By Jeff7181 on 11/17/2006 4:01:07 PM , Rating: 2
I've been reading that these perpendicular storage drives could end up failing sooner than expected because the heads actually make contact with the platter surface and if there's not adequate lubricant that could cause premature failure. Has anyone see anything that contradicts that?

RE: Will they last?
By mindless1 on 11/17/2006 5:21:22 PM , Rating: 2
If you'e expecting us to counter random unfounded speculation, here goes: a layer of cheese-whiz will keep the bits where they belong.

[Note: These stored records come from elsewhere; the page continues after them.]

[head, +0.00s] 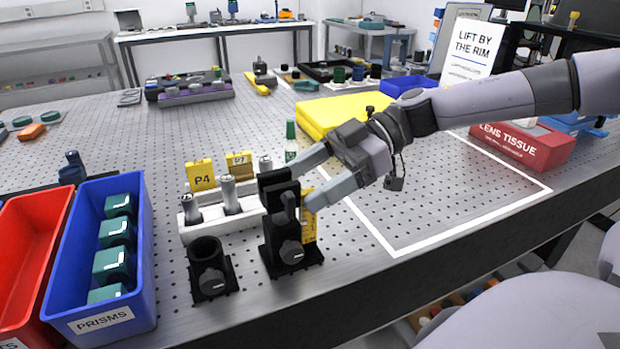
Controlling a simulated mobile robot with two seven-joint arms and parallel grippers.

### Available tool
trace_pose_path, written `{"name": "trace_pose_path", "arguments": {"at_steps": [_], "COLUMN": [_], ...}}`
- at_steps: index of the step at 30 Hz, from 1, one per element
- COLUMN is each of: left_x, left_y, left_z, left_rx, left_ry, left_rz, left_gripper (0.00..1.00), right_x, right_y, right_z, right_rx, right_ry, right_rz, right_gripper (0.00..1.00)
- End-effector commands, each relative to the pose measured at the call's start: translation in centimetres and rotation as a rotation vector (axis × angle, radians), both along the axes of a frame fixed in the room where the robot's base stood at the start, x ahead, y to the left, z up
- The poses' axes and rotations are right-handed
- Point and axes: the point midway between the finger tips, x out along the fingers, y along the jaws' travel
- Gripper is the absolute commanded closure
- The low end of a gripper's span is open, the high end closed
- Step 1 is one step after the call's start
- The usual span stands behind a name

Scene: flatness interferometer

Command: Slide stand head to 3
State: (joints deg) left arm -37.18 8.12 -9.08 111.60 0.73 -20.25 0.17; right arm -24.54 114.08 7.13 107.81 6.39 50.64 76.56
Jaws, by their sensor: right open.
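The black stand (291,252) is near the table's front edge, with a round knob low on its front. A yellow scale strip (309,222) runs up its right side; its numbers are too small to read. Its dark head (279,187) is at the top, partly crowded by my fingers. My right gripper (303,184) comes in from the right, open. One fingertip is just behind the head and the other is at its right, by the top of the scale; I cannot tell whether they touch. My left gripper is out of view.
A black round holder (209,270) and a white rack (222,217) with metal cylinders stand left of the stand. The blue prisms bin (143,265) is further left. A yellow case (330,110) lies behind my gripper. The white-outlined area (440,200) to the right is clear.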

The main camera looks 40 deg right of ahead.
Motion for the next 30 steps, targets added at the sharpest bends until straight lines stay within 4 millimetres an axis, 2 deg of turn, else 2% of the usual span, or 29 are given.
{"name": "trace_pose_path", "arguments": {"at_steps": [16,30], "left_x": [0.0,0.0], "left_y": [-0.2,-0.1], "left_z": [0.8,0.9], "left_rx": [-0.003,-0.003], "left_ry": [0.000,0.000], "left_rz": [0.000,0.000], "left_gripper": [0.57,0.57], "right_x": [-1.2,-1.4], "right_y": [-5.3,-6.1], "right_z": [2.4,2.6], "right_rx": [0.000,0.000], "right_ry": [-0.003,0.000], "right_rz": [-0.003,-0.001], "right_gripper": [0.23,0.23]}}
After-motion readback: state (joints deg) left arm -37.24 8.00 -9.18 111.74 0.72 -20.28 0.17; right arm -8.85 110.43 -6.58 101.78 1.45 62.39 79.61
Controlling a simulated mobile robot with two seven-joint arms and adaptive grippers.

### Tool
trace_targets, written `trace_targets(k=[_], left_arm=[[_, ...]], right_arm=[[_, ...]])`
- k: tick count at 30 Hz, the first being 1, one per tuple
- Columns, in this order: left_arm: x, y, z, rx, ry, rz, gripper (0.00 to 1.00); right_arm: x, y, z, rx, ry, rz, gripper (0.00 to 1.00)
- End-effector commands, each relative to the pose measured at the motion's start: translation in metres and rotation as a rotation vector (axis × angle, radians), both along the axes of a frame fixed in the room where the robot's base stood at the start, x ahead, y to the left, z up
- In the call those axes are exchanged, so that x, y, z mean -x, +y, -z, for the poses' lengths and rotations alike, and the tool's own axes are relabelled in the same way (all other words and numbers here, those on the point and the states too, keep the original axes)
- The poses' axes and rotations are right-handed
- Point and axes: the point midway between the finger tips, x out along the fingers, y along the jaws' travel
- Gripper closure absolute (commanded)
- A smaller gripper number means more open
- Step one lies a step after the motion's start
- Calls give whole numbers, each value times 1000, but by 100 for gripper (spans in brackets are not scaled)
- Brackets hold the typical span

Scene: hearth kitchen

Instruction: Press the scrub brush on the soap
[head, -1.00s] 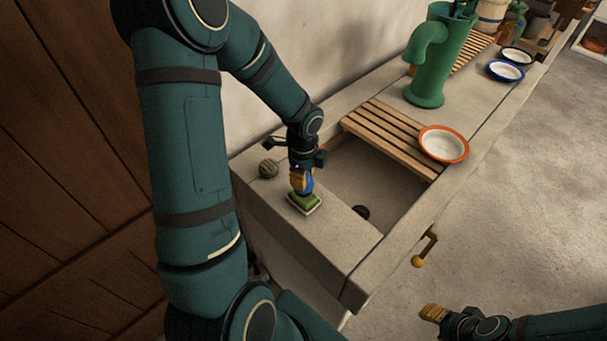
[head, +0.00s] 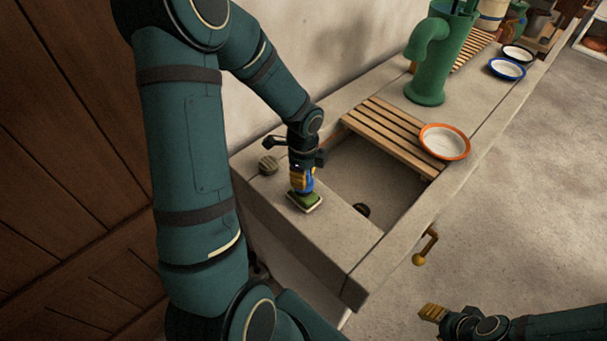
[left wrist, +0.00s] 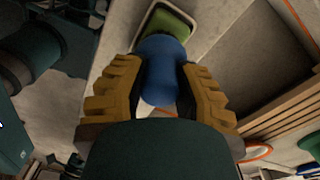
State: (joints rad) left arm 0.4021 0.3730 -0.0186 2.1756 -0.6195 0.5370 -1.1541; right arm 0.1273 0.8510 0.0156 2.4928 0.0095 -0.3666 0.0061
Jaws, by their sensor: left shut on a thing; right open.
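The blue scrub brush (head: 309,183) is upright in my left gripper (head: 301,181), whose yellow fingers are shut on its handle. It also shows in the left wrist view (left wrist: 162,72), between the fingers (left wrist: 160,95). The green soap (head: 306,200) lies in a pale dish on the stone ledge left of the basin. It also shows beyond the brush in the left wrist view (left wrist: 172,24). The brush is directly over the soap and looks to meet it; the bristles are hidden, so contact is unclear. My right gripper (head: 432,312) is open and empty, low at the right, away from the sink.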

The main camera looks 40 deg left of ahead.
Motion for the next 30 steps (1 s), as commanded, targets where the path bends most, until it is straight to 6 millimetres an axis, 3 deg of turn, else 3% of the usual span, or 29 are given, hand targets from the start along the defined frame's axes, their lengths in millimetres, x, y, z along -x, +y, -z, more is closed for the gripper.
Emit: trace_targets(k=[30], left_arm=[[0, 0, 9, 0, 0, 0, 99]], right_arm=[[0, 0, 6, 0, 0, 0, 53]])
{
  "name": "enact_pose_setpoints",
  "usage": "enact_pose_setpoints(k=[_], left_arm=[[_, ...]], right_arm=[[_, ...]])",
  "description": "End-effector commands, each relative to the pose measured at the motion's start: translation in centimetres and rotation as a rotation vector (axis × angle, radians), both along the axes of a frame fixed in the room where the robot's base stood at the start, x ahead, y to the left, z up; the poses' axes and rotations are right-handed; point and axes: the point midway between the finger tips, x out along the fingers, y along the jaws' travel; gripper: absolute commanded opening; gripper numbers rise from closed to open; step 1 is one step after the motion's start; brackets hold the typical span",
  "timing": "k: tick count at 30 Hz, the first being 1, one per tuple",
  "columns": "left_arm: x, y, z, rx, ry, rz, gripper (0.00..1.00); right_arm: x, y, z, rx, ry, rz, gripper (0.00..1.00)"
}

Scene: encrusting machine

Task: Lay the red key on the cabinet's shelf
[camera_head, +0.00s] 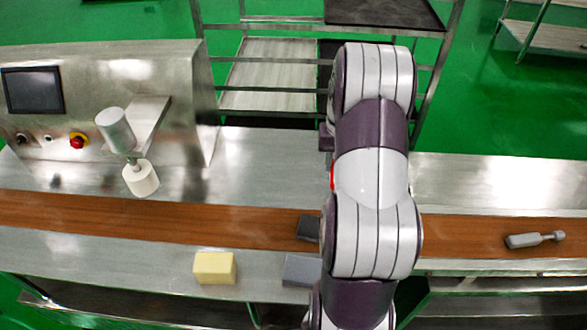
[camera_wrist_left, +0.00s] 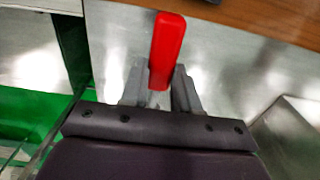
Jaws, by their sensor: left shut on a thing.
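The red key (camera_wrist_left: 167,45) shows in the left wrist view as a red bar standing out between the fingers. My left gripper (camera_wrist_left: 159,84) is shut on it, with one grey finger on each side. The key's lower end is hidden between the fingers. In the head view a large arm of mine covers the middle, and neither the gripper nor the whole key can be made out. No part clearly recognisable as the cabinet's shelf shows; a dark open space (camera_head: 500,303) lies below the counter at the front right. My right gripper is not in view.
A brown belt (camera_head: 130,218) runs along the metal counter. A yellow block (camera_head: 214,267), a dark block (camera_head: 308,228) and a grey piece (camera_head: 300,268) lie near the arm. A grey tool (camera_head: 535,239) lies at right. A machine (camera_head: 100,90) stands at left, a rack (camera_head: 268,75) behind.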

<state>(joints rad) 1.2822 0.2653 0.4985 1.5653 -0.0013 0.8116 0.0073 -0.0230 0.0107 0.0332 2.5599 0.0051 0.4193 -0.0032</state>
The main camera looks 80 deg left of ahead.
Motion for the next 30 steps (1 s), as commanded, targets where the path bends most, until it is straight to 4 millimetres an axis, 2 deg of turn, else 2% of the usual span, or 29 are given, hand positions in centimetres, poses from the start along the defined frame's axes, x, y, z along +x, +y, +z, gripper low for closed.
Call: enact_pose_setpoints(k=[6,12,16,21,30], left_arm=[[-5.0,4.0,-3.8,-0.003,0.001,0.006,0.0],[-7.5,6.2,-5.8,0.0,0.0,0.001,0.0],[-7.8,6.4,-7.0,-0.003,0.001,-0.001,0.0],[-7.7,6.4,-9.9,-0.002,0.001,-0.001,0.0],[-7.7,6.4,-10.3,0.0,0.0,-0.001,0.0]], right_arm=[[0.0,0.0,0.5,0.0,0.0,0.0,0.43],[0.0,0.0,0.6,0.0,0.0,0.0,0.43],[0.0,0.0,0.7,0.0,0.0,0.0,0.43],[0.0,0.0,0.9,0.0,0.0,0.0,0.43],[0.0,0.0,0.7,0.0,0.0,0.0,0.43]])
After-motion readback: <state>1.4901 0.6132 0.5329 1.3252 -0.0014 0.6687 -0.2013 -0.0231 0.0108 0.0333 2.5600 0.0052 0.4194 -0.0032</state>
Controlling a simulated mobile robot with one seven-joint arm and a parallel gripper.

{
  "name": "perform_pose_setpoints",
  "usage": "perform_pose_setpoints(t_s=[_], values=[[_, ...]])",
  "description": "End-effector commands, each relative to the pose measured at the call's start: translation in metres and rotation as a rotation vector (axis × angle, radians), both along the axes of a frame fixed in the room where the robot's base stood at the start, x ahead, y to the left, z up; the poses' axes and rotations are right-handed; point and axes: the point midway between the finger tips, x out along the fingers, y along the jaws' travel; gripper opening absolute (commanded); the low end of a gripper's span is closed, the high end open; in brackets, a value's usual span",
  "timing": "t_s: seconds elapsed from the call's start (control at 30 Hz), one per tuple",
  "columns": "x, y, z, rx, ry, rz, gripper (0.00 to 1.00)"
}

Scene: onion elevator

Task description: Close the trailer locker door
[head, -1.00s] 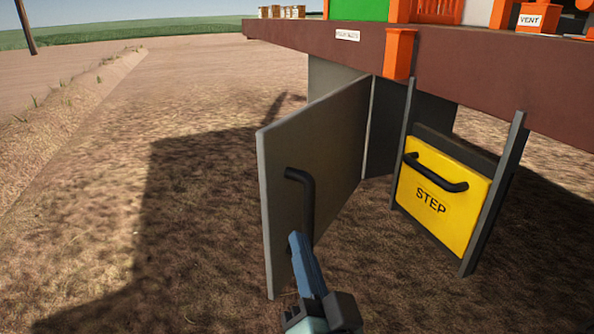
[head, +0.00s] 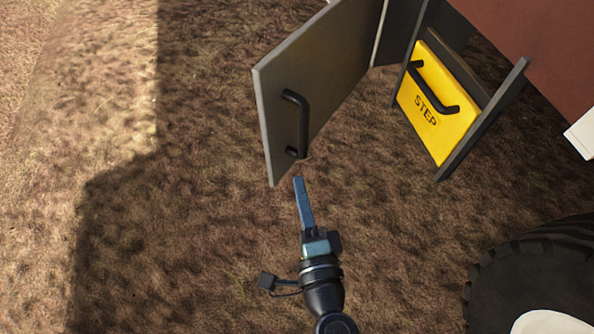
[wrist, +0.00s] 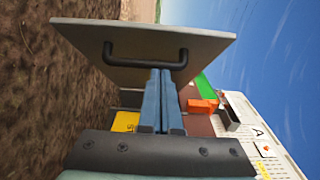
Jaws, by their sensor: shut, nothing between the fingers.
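The grey locker door (head: 340,62) stands swung open under the trailer, with a black bar handle (head: 303,125) on the face toward me. In the wrist view the door (wrist: 80,38) spans the top with its handle (wrist: 120,58) just beyond my fingers. My gripper (head: 298,182) is shut and empty, its blue fingers pointing at the door's lower free corner, just below the handle. The fingers (wrist: 160,75) overlap the handle's right part in the wrist view; I cannot tell whether they touch it.
A yellow STEP panel (head: 428,105) with a black handle sits between dark rails right of the door. A large tyre (head: 530,265) stands at the lower right. The brown trailer side (head: 535,40) overhangs at the upper right. Bare soil (head: 200,220) on the left is clear.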

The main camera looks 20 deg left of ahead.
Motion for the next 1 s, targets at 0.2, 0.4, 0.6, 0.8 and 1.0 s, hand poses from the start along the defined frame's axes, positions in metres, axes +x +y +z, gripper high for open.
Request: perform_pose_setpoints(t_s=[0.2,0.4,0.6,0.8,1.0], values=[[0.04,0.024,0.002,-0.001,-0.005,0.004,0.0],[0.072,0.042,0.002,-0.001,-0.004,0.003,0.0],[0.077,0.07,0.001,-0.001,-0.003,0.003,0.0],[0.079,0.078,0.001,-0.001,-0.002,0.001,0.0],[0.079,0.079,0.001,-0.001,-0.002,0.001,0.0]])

Have you seen anything that contradicts that?

RE: Will they last?
By Motley on 11/18/2006 4:24:13 AM , Rating: 2
Yes, I heard if you eat crackers near the new drives with cheese-whiz in them, the tiny cracker particles get stuck the to platter until it gets so heavy that it can't spin anymore.

RE: Will they last?
By Jeff7181 on 11/19/2006 4:47:01 PM , Rating: 2
ORLY?!? That's interesting... but what's even more interested is that I read somewhere that insulting people on the Internet not only makes you feel better about yourself, but it makes your manhood larger too! Looks like you guys are on the right track!

RE: Will they last?
By mindless1 on 11/19/2006 4:52:02 PM , Rating: 2
I take it you don't grasp the nonsensical nature of your supposition that we need to refute something that was never established as reliable, let alone factual, information.